* Begin *

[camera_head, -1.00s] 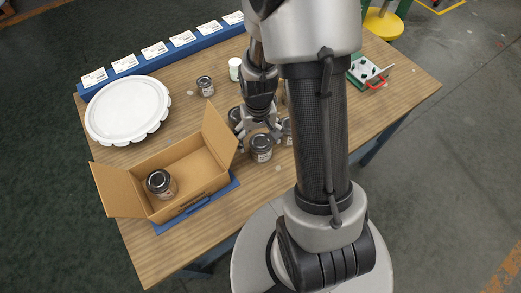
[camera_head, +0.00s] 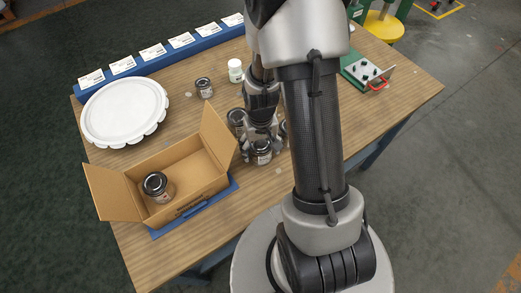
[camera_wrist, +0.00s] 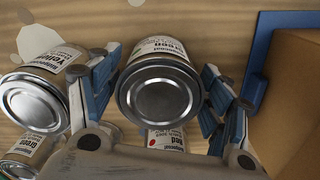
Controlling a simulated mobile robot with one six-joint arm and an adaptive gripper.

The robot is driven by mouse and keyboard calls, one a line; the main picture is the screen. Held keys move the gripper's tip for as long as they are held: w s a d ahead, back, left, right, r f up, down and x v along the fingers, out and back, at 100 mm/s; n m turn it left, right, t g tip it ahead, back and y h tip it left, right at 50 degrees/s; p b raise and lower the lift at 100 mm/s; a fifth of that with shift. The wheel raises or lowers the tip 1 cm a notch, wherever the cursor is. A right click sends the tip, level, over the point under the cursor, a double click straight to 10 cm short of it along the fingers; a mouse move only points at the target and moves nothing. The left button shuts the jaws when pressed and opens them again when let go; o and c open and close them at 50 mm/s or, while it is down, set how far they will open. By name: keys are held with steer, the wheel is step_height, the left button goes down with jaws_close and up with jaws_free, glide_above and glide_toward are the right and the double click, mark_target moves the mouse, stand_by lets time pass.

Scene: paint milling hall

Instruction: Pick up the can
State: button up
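A metal can with a label reading "Green" (camera_wrist: 160,88) stands between the two fingers of my gripper (camera_wrist: 160,90) in the wrist view. The fingers are spread on either side of it, with narrow gaps showing. In the head view my gripper (camera_head: 262,138) is low over this can (camera_head: 262,153), right of the cardboard box. Other cans are close by: a "Yellow" one (camera_wrist: 36,95) left of the left finger, another "Green" one (camera_wrist: 25,155) at lower left, and a partly hidden "Red" one (camera_wrist: 165,138).
An open cardboard box (camera_head: 178,205) on a blue tray holds one can (camera_head: 157,186). A single can (camera_head: 205,87), a white bottle (camera_head: 236,70), a white round lid (camera_head: 125,112) and a green fixture (camera_head: 360,72) also stand on the wooden table (camera_head: 400,95).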

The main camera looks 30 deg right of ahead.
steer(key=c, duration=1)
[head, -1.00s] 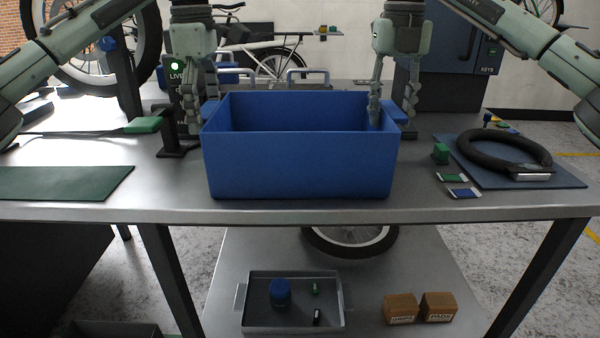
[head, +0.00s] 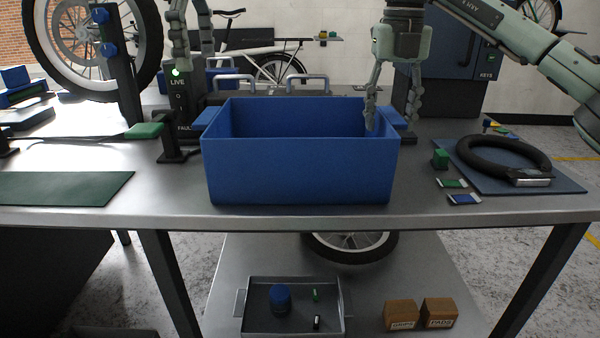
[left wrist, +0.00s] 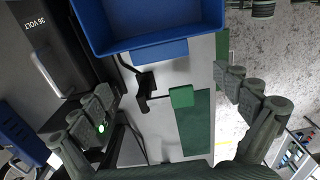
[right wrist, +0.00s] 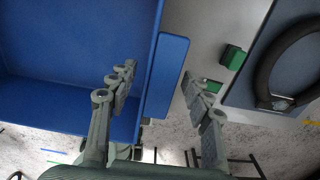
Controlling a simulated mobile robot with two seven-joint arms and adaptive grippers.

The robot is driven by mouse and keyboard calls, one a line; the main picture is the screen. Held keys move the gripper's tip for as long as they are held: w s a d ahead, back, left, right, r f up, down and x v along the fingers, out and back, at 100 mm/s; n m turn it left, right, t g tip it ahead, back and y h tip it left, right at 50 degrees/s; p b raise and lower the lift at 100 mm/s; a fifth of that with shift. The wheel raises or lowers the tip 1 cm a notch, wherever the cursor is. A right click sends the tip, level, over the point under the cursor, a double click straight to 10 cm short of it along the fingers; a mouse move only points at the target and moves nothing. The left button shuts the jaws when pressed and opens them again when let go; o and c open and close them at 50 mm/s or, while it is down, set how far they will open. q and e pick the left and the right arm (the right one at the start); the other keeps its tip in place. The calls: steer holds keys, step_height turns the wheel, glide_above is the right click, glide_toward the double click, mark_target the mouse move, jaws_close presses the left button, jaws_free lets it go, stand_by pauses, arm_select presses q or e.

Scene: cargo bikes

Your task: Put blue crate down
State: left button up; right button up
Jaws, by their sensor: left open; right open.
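The blue crate (head: 298,172) stands upright on the grey workbench near its front edge, and its visible inside is empty. My left gripper (head: 192,62) is open and raised above and behind the crate's left side, clear of it. In the left wrist view the crate (left wrist: 150,50) and its side handle lie beyond the open fingers (left wrist: 165,105). My right gripper (head: 392,120) is open at the crate's right wall, one finger inside and one outside. In the right wrist view its fingers (right wrist: 160,85) straddle the wall and side handle (right wrist: 166,75), apart from the handle's outer edge.
A blue mat (head: 560,181) with a black ring-shaped lock (head: 505,155) lies to the right, beside small green and blue items. A green mat (head: 65,188) lies left. A green-handled tool (head: 144,131) and a control box (head: 184,100) stand left of the crate.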

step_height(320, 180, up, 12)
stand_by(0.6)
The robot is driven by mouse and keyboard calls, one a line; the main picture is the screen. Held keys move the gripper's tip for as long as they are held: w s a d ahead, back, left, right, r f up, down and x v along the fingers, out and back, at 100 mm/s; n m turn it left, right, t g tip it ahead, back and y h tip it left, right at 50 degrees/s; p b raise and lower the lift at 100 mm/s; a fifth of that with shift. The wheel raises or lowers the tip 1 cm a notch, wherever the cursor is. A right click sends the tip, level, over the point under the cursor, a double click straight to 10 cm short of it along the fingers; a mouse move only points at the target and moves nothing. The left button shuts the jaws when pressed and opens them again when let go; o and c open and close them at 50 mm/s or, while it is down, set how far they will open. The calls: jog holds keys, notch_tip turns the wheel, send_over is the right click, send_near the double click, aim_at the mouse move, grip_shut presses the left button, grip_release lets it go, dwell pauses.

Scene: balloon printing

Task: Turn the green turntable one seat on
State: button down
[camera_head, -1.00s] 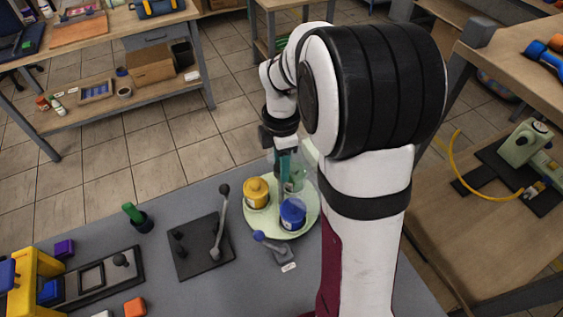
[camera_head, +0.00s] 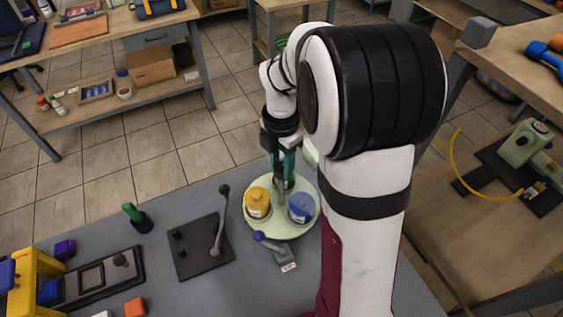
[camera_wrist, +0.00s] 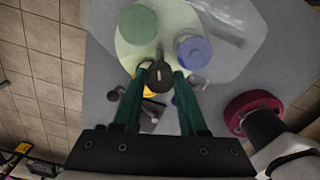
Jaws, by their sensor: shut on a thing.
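The green turntable (camera_head: 282,231) is a pale green disc on the grey table; it also shows in the wrist view (camera_wrist: 127,55). It carries a yellow pot (camera_head: 257,203), a blue pot (camera_head: 301,208) and a green pot (camera_wrist: 137,22), which is mostly hidden in the head view. A grey post with a dark knob (camera_wrist: 160,78) rises near the disc's middle. My gripper (camera_wrist: 161,70) has its green fingers closed around this knob from both sides; it also shows above the disc in the head view (camera_head: 283,163).
A lever with a blue knob (camera_head: 260,237) stands at the disc's front edge. Left of it are a black plate with a tall grey lever (camera_head: 219,220), a green-handled piece (camera_head: 133,213) and a yellow frame (camera_head: 35,284). Bare table lies between them.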

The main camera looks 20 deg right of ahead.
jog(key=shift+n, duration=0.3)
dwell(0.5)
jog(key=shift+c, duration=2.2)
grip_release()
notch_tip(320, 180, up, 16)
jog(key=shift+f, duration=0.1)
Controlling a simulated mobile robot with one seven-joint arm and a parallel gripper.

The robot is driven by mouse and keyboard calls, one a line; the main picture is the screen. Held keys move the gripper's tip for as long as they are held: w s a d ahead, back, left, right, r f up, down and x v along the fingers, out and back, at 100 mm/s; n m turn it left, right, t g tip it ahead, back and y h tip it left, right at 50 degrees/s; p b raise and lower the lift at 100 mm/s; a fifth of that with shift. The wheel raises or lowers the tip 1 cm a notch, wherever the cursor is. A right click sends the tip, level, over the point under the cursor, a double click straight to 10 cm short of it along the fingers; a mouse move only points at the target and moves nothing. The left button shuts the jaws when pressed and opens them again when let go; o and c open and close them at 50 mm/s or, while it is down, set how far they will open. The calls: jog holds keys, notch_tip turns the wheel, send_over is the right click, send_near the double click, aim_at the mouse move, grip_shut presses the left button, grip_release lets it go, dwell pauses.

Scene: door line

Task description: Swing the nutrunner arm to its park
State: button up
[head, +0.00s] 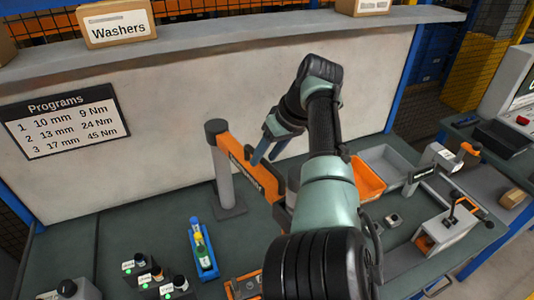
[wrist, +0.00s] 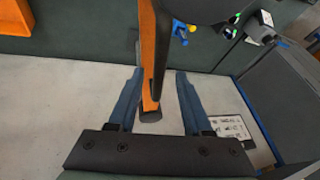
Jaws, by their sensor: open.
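The nutrunner arm (head: 236,155) is an orange beam on a grey post (head: 222,175) near the back wall of the bench. It points toward the right front, and its far end is partly hidden behind my arm. My gripper (head: 265,161) is open, with its two blue-grey fingers pointing down at the beam. In the wrist view the orange beam (wrist: 148,50) runs between the two open fingers of my gripper (wrist: 159,72). I cannot tell whether either finger touches it. I cannot make out the park.
A blue tray (head: 209,265) with coloured bottles lies left of my arm. Small dark boxes (head: 150,278) stand at the front left. An orange bin (head: 368,182), a grey bin (head: 385,160) and a grey fixture (head: 447,225) stand to the right. A shelf (head: 230,37) runs above.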

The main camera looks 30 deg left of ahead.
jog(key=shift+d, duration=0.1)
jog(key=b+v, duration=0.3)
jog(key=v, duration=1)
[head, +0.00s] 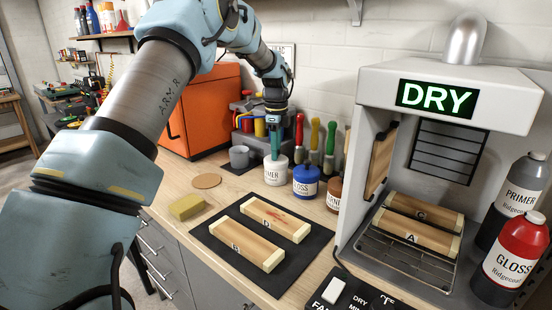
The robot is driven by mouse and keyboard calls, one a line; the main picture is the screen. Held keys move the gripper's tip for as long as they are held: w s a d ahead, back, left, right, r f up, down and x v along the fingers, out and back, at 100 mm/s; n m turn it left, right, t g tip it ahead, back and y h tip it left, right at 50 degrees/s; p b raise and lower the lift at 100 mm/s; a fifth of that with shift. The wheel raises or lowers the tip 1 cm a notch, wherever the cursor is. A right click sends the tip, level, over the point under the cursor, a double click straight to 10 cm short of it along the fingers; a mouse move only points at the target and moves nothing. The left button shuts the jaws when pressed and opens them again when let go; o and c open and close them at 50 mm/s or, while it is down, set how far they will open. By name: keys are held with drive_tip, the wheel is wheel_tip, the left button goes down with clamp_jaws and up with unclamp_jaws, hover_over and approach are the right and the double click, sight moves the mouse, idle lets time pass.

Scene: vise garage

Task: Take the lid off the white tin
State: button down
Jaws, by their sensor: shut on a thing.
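The white tin (276,176), labelled PRIMER, stands upright on the wooden bench in the head view, left of the blue tin. My gripper (274,156) points straight down from above, with its fingertips at the top of the white tin. It is shut on the tin's white lid (270,163), at the top centre. The fingers hide the middle of the lid. I see no clear gap between lid and tin at this size, so I cannot tell whether the lid is raised.
The blue tin (306,182) and the brown tin (334,194) stand close at the right. Upright brushes (314,137) are behind. A grey mug (239,157) and a round cork coaster (206,181) are at the left. A black mat (292,265) with two blocks lies in front.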

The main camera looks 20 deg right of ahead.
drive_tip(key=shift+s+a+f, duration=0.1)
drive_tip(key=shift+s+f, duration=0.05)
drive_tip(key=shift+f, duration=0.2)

* End *

Write down every line from the opening of the listing to the line with "Instruction: Pick up the can", both included, and nothing else; the pictures are omitted.

* Response to the task:
[camera_head, -1.00s] 
[camera_head, +0.00s] 
[camera_wrist, +0.00s] 
Controlling a simulated mobile robot with one six-joint arm and an adaptive gripper.

The robot is driven by mouse and keyboard calls, one a line; the main picture is the screen. Held keys move the gripper's tip for as long as they are held: w s a d ahead, back, left, right, r f up, down and x v along the fingers, out and back, at 100 mm/s; n m turn it left, right, t g tip it ahead, back and y h tip it left, right at 50 degrees/s; p b raise and lower the lift at 100 mm/s; a fifth of that with shift. The wheel raises or lowers the tip 1 cm a notch, wherever the cursor is. A right click sends the tip, level, over the point under the cursor, a double click straight to 10 cm short of it along the fingers; a mouse move only points at the target and moves nothing. The left button shuts the jaws when pressed and opens them again when let go; o and c open and close them at 50 mm/s or, while it is down, set how far they will open. By name: keys are held with steer, the wheel is step_height, the left button goes down with jaws_close and up with jaws_free, glide_above and glide_toward are the right and the double click, mark_target moves the mouse, stand_by lets time pass.

Scene: paint milling hall

Instruction: Pick up the can

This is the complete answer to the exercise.